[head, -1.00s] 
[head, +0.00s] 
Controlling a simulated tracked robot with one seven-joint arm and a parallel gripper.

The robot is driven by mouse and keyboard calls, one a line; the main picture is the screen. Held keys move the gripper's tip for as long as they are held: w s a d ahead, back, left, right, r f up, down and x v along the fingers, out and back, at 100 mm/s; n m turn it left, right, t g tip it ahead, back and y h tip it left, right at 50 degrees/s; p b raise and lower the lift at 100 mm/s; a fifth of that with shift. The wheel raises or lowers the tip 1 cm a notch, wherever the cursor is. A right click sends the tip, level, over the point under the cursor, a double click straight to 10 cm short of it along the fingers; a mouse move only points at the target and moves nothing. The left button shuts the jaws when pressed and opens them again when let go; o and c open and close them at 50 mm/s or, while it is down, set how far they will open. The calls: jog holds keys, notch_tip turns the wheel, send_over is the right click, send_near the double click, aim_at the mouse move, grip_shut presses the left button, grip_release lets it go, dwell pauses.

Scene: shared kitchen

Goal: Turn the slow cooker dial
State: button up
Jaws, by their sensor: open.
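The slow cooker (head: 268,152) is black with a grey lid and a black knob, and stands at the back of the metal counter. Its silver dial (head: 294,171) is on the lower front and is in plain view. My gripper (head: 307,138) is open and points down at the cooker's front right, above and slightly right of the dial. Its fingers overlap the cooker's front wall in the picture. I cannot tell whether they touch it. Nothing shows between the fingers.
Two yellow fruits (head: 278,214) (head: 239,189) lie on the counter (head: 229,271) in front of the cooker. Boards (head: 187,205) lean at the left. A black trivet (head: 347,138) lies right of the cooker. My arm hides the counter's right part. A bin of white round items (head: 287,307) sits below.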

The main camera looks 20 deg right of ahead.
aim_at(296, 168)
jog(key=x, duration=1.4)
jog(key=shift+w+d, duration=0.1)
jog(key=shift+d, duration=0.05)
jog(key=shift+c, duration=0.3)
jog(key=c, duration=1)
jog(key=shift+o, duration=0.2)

+ + + + + + +

* What you are asked to do
Give back exactly the lines from the line holding "Goal: Turn the slow cooker dial" through the last line of the listing, including both.

* Answer for the task
Goal: Turn the slow cooker dial
State: button up
Jaws, by their sensor: open.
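The slow cooker (head: 268,152) is black with a grey lid and a black knob, and stands at the back of the metal counter. Its silver dial (head: 294,171) is on the lower front and is in plain view. My gripper (head: 307,138) is open and points down at the cooker's front right, above and slightly right of the dial. Its fingers overlap the cooker's front wall in the picture. I cannot tell whether they touch it. Nothing shows between the fingers.
Two yellow fruits (head: 278,214) (head: 239,189) lie on the counter (head: 229,271) in front of the cooker. Boards (head: 187,205) lean at the left. A black trivet (head: 347,138) lies right of the cooker. My arm hides the counter's right part. A bin of white round items (head: 287,307) sits below.

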The main camera looks 20 deg right of ahead.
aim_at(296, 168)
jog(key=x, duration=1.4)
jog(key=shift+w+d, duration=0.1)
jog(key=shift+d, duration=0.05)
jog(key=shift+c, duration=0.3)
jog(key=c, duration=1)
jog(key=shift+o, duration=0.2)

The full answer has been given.